EXERCISE AIM:
Search the records that follow and extract every line containing the string "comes".

=====

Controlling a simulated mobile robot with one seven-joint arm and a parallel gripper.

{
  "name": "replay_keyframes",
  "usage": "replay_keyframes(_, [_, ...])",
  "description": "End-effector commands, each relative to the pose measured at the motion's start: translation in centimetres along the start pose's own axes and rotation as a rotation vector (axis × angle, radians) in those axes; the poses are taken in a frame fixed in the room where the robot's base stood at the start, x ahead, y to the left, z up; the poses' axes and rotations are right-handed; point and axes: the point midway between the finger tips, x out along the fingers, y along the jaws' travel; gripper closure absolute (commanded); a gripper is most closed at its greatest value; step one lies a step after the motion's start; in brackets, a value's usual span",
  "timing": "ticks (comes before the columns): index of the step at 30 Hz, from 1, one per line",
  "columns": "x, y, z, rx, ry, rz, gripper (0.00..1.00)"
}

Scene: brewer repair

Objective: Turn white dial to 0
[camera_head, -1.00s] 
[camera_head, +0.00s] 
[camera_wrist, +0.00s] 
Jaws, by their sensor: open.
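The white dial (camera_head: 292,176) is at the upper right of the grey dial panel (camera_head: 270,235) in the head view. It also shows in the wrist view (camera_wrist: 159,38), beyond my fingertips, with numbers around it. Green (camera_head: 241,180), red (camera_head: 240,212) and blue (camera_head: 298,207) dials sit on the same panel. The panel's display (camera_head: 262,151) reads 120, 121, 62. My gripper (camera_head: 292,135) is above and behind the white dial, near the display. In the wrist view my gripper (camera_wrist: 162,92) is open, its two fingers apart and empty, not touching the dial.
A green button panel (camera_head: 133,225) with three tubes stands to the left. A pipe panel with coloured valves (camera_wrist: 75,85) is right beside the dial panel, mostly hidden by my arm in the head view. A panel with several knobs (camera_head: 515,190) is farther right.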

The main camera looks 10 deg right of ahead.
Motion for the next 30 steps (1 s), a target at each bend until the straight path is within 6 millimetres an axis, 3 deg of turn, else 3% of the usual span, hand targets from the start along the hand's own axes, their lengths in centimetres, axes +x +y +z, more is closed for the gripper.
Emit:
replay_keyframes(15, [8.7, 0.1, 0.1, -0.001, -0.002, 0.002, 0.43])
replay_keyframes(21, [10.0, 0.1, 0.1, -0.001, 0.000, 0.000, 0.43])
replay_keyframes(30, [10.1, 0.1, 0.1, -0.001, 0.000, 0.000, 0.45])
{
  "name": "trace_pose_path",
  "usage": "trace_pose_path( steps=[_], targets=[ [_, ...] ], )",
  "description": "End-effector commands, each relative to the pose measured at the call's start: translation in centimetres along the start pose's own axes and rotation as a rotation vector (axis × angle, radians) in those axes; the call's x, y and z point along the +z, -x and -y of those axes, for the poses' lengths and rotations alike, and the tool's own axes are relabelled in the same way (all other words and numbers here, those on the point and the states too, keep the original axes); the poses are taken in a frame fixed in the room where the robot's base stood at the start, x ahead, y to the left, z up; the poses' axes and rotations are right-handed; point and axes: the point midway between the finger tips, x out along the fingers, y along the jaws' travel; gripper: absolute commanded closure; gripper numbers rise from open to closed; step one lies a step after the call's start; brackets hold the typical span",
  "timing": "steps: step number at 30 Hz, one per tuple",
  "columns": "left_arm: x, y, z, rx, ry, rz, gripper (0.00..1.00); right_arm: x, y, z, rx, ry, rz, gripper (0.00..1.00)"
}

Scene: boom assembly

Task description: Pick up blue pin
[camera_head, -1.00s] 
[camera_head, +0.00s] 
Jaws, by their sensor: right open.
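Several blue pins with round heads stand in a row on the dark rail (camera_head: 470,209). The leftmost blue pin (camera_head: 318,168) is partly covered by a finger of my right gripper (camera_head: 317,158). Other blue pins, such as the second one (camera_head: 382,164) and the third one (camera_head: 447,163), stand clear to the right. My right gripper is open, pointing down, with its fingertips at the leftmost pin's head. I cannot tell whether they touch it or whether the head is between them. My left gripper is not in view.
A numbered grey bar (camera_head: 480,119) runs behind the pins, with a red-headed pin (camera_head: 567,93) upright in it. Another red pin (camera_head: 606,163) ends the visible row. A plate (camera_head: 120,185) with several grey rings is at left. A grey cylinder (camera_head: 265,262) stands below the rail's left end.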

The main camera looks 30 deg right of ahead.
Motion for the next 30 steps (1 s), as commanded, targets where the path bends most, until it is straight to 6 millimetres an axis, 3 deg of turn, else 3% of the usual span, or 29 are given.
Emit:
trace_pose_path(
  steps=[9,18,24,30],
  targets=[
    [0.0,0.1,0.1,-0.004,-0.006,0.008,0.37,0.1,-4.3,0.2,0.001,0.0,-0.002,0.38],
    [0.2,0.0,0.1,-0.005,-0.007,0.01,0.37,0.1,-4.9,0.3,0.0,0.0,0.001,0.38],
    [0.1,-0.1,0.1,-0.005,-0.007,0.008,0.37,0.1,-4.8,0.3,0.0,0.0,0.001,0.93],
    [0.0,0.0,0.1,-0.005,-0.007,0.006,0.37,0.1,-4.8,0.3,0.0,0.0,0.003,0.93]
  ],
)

=====

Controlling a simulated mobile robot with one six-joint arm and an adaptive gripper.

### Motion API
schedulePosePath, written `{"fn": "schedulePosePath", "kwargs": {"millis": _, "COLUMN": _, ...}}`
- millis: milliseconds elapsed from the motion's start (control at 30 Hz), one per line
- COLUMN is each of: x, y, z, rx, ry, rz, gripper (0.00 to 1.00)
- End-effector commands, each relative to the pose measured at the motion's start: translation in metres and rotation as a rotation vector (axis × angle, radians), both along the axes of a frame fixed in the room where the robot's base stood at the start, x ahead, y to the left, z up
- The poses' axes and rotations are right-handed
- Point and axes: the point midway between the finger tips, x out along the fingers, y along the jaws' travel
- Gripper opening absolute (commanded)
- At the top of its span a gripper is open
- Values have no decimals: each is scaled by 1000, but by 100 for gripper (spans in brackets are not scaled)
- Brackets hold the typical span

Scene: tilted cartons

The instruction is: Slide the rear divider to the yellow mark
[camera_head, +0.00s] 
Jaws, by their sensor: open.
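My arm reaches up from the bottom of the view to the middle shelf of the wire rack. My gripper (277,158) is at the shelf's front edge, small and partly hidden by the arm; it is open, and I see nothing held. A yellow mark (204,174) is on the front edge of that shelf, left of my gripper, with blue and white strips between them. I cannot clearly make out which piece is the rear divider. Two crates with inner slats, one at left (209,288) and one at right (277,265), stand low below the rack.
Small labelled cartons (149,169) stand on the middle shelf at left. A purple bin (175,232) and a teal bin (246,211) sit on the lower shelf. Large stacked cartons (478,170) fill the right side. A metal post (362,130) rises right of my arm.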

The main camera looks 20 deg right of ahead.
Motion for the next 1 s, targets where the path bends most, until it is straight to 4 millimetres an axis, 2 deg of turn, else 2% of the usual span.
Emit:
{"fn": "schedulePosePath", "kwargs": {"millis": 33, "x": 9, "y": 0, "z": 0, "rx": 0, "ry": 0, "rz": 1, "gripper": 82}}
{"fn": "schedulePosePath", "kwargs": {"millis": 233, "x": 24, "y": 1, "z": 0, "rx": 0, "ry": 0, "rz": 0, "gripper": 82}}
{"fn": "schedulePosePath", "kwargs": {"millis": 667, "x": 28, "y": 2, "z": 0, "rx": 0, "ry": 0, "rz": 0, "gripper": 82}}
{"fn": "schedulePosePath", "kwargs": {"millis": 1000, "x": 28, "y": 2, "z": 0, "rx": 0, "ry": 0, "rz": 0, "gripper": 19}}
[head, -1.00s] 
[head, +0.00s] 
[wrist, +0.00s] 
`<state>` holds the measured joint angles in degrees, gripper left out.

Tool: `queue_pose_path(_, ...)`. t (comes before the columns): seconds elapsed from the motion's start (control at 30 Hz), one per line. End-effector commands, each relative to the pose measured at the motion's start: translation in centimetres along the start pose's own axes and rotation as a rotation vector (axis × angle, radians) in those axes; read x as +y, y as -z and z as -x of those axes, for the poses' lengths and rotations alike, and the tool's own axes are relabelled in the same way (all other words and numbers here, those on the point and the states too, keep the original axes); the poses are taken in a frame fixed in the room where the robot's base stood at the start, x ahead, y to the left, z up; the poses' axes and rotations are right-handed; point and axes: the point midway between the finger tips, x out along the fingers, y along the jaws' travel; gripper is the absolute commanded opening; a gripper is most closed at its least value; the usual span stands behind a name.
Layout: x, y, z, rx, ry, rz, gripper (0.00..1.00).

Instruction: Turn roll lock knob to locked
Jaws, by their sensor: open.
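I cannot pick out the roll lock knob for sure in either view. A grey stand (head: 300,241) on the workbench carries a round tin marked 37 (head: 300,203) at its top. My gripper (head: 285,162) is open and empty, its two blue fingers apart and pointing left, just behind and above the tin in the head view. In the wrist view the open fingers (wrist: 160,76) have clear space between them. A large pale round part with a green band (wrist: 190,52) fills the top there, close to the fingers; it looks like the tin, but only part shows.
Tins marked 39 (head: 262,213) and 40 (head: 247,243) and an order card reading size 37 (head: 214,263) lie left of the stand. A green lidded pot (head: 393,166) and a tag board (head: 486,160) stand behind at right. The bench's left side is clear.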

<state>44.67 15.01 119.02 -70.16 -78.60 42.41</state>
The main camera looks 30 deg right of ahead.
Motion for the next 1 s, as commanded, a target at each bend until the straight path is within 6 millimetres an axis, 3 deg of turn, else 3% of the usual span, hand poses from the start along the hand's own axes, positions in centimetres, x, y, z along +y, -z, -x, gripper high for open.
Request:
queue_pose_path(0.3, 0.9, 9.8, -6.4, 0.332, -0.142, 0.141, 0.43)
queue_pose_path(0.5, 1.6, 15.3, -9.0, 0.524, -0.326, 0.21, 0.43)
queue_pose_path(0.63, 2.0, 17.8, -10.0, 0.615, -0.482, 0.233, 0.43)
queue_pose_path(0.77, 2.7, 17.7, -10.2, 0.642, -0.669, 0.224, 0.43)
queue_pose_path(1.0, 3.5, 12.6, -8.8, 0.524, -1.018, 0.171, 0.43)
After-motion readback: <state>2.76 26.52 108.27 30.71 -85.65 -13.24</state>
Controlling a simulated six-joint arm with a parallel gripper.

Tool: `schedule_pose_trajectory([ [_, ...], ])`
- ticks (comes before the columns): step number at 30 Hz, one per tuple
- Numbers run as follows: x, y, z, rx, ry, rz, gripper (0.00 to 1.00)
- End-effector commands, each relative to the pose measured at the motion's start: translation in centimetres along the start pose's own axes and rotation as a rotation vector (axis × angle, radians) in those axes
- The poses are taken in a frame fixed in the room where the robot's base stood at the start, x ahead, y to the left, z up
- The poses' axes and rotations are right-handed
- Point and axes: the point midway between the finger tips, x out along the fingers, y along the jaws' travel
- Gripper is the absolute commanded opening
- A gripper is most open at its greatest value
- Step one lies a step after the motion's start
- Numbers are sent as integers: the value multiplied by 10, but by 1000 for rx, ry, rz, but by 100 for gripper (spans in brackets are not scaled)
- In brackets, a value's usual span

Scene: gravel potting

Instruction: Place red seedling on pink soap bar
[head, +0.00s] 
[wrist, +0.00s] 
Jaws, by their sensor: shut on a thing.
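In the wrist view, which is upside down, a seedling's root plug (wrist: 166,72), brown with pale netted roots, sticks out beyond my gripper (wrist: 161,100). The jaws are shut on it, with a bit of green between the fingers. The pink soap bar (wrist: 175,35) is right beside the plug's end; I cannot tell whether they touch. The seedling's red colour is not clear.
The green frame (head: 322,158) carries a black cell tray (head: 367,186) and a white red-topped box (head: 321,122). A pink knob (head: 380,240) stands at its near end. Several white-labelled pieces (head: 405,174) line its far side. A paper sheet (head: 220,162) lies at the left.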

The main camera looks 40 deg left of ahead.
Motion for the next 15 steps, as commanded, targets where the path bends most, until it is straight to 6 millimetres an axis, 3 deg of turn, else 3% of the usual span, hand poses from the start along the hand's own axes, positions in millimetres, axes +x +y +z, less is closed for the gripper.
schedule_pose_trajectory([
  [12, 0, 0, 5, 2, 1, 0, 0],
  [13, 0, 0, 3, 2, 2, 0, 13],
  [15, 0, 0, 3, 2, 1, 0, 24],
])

=====

FINAL RESULT:
  "timing": "ticks (comes before the columns): index of the step at 30 Hz, from 1, one per line",
Tool: `queue_pose_path(_, ...)`. t (comes before the columns): seconds elapsed from the motion's start (control at 30 Hz), one per line. End-effector commands, each relative to the pose measured at the motion's start: translation in centimetres along the start pose's own axes and rotation as a rotation vector (axis × angle, radians) in those axes; read x as +y, y as -z and z as -x of those axes, for the poses' lengths and rotations alike, and the tool's own axes are relabelled in the same way (all other words and numbers here, those on the point and the states too, keep the original axes); the poses are taken in a frame fixed in the room where the robot's base stood at the start, x ahead, y to the left, z up; the poses' axes and rotations are right-handed; point and axes: the point midway between the finger tips, x out along the fingers, y along the jaws' travel; gripper is the absolute commanded opening; a gripper is most closed at its least value; the usual span stands behind a name.
- ticks (comes before the columns): step number at 30 Hz, one per tuple

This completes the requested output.